Task brief:
In the listing below, identify each line with the word "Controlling" and return those lines.

Collection entries
** Begin **

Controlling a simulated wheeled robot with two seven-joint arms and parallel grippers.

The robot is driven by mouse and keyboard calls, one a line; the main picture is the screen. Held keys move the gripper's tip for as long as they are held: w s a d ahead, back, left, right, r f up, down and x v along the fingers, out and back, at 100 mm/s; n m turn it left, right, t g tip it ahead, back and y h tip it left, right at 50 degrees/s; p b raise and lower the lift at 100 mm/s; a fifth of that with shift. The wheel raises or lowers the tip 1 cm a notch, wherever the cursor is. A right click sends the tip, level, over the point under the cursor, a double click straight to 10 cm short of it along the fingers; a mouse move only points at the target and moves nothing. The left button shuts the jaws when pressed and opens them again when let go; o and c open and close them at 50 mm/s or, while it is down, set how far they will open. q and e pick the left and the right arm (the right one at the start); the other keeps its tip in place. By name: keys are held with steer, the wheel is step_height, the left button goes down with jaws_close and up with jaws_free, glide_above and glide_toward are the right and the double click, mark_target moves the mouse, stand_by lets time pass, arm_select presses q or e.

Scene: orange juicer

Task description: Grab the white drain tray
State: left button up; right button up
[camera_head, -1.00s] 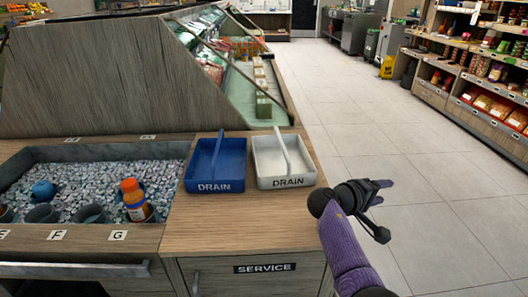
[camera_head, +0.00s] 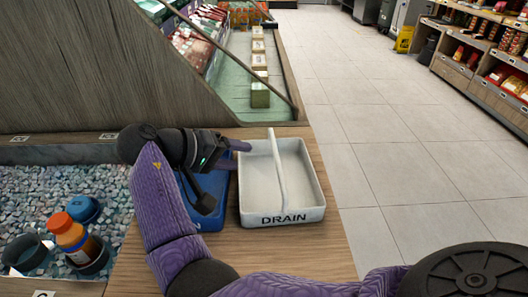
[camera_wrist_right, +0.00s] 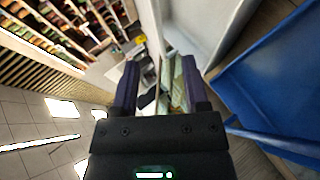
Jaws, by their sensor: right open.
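The white drain tray (camera_head: 282,216), marked DRAIN and with a white handle bar (camera_head: 277,165) across its middle, sits on the wooden counter. It also shows at the top of the right wrist view (camera_wrist_right: 200,25). My right gripper (camera_head: 240,147) is above the blue tray, its fingers pointing right at the white tray's back left corner. In the right wrist view the two fingers (camera_wrist_right: 158,85) are apart with nothing held between them. Whether a finger touches the white tray is unclear. My left gripper is out of view.
A blue drain tray (camera_head: 213,216) stands close left of the white one, partly hidden by my right arm. An ice bin (camera_head: 40,190) with cups and an orange-capped bottle (camera_head: 72,238) is at the left. The counter (camera_head: 315,255) is bare in front of the white tray.

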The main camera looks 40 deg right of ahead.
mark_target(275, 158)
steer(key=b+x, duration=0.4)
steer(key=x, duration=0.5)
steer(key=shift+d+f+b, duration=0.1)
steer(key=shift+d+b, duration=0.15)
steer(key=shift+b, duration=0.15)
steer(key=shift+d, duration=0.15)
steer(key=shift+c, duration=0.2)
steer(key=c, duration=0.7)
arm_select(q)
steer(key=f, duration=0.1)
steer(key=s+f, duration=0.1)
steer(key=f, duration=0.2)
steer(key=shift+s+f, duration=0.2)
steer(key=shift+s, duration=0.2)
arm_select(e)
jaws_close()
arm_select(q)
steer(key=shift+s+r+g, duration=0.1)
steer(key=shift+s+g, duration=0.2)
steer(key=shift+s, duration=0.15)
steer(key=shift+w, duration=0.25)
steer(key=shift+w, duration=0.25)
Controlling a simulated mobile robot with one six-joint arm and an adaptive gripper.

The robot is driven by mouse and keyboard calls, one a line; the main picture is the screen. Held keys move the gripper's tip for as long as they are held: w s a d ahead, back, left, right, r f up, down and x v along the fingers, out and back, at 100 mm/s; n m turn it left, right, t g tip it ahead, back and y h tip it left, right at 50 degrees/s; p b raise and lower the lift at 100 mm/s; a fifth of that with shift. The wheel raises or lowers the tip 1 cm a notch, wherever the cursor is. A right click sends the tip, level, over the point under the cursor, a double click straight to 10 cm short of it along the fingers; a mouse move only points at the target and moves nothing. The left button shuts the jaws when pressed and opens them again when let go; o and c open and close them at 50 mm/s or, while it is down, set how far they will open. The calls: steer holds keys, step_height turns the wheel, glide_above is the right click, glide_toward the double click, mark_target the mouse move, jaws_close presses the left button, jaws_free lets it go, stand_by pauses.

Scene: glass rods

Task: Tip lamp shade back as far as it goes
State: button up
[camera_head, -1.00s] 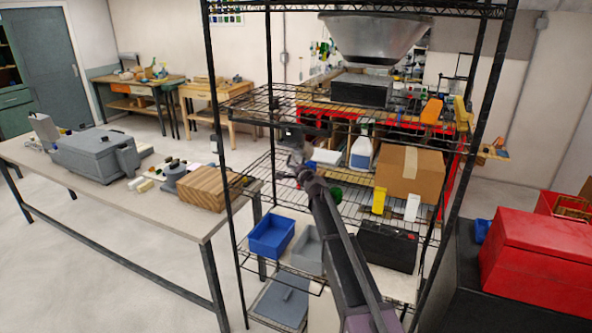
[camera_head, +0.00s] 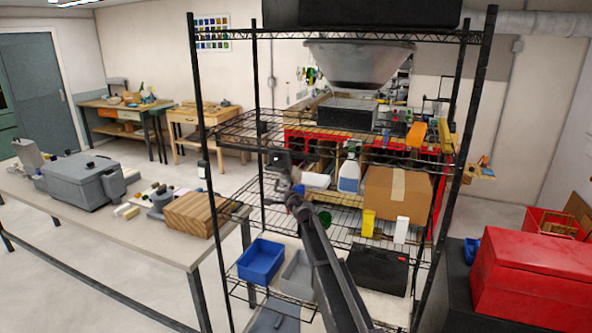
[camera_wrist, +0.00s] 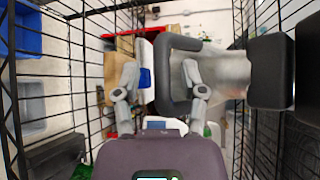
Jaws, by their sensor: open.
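I cannot make out with certainty which thing is the lamp shade. In the wrist view, a dark grey U-shaped frame (camera_wrist: 163,78) lies in front of my gripper (camera_wrist: 160,74), across the space between its fingers. The fingers are spread apart, with nothing clearly held. Whether they touch the frame cannot be told. In the head view, my gripper (camera_head: 293,186) is small, beside a dark shape (camera_head: 277,159) at the left side of the wire rack.
The black wire rack's posts (camera_head: 207,140) and shelves surround my arm closely. A spray bottle (camera_head: 349,175) and a cardboard box (camera_head: 397,196) are to the right. A blue bin (camera_head: 261,261) sits low. A long table (camera_head: 150,246) stands left; a red toolbox (camera_head: 530,281) is right.

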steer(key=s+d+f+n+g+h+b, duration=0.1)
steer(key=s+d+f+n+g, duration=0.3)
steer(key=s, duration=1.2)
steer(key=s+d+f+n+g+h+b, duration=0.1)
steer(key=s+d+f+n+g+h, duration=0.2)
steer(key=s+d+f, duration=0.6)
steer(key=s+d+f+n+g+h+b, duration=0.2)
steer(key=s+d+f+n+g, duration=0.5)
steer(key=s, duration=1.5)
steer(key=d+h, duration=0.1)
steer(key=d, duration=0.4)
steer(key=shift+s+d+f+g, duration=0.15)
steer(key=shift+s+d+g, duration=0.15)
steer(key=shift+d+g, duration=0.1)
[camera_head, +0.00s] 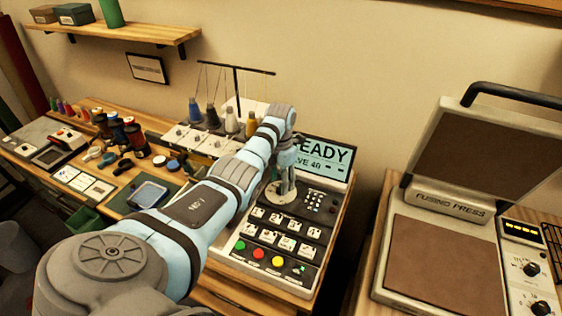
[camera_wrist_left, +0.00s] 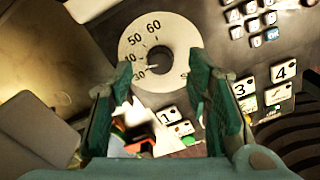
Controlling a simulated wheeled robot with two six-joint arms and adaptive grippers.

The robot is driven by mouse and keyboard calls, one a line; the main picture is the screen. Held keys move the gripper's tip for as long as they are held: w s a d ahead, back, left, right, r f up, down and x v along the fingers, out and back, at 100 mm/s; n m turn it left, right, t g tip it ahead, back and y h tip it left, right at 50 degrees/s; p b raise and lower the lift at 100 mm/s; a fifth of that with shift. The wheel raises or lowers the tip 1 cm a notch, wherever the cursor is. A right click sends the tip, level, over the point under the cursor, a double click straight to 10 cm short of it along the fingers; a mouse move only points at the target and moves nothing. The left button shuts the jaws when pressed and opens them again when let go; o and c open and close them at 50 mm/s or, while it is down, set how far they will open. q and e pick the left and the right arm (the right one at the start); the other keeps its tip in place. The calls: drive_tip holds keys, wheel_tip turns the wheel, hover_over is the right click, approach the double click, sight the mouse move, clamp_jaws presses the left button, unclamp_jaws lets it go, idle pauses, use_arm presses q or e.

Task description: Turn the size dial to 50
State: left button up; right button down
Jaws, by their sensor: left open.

** End **

Complete answer:
Controlling a simulated wheeled robot with two seven-joint arms and parallel grippers.
Controlling a simulated mobile robot with one six-joint arm and an adaptive gripper.
Controlling a simulated wheeled robot with two six-joint arms and adaptive grippers.

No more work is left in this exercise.